モリッシーのライブ

先週、なんと仙台でモリッシーのライブを見た。ライブを見たのは95年ぐらいにキングクリムゾンが仙台に来て以来だから17年ぶりのことだ。しかもそれがモリッシーだ。モリッシーとは、80年代に活躍したイギリスのバンド、ザ・スミスのボーカリストだ。過去二回、来日公演を土壇場でキャンセルした実績があり、菜食主義者で肉食を否定しているというなんとも強烈な人だ。

スミスのファンでさえ仙台にそれほどいるとは思えないのに、ましてやモリッシーだ。東北地方から集まったとしても100人ぐらいなのではないかと思ったら、なんとZep仙台がほぼ満員状態で、500人ぐらいはいたように思う。数えたわけではないが。

モリッシーといえば思い出すのは、会社に入って間もないころ、昼休みに売店で注文をして買ったモリッシーのCDを眺めていたら、通りかかった同僚がMorrisseyという表記を見て「おっ、森末か?」と言ったことだ。何で俺が体操選手のCDなど買わにゃならんのだ。第一、出してないだろCD!

モリッシーはやっぱりひねくれたヤツで、「People are the same eveywhere」という曲の前に「どこでも人は同じだって知ってるか?」と客席に聞き、客の一人が「もちろん!」と答えると「ほう。なんで?世界中みてきたのか?ん?・・・すまん、俺は嫌なヤツだな」なんて言っていた。まあ、そういうのもモリッシーらしいので良かったのだが。
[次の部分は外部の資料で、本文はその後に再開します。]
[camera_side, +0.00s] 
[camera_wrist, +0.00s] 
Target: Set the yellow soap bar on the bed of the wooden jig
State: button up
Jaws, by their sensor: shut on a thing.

驚いたのは、ファンがみんな若く、40代以上に見える人がほとんどいなかったことだ。スミス時代の曲は3曲ほどで、ほとんどがソロになってからの選曲だったのだが、ちゃんと盛り上がっていた。もちろん私は大ファンだから羨望の眼差しで微動だにせずにステージの上のモリッシーを見つめていた。私はどんな曲を聞いても体が動いたりはしない。ただ鳥肌を立てるだけだ。モリッシーを見つめながら思い出していたのは、学生時代に本で読んだ代理錯覚という概念だ。

「代理錯覚-だれか少数の人がなにかやってれば、それをあがめて、自分も(自分は実はなにもやっていないのに)やってると錯覚すること」

もちろん私は当時、ビートルズだのスミスだのに入れあげていてあがめていたので「これは俺じゃないか」と思い、ショックだった。その本は続けた。「復活するべきなのはスターではない。こんど起ちあがり、こんど叫ぶべきなのは、わたくしたち一人々々なのだ」

そんな風に、スター幻想というものについて思いをめぐらせていたおかげで、せっかくモリッシーが近くに来たのに、手を出すのをためらって触れないでしまった。残念だ。

ちなみに、代理錯覚について書いてあったのは、ロック雑誌ロッキング・オンの初期ライターのひとり、岩谷宏による『ビートルズ詩集』のあとがきだ。よりによってビートルズにあこがれる人が読む本にこんなことを書くとは、さすが初期ロッキング・オンのライターだ。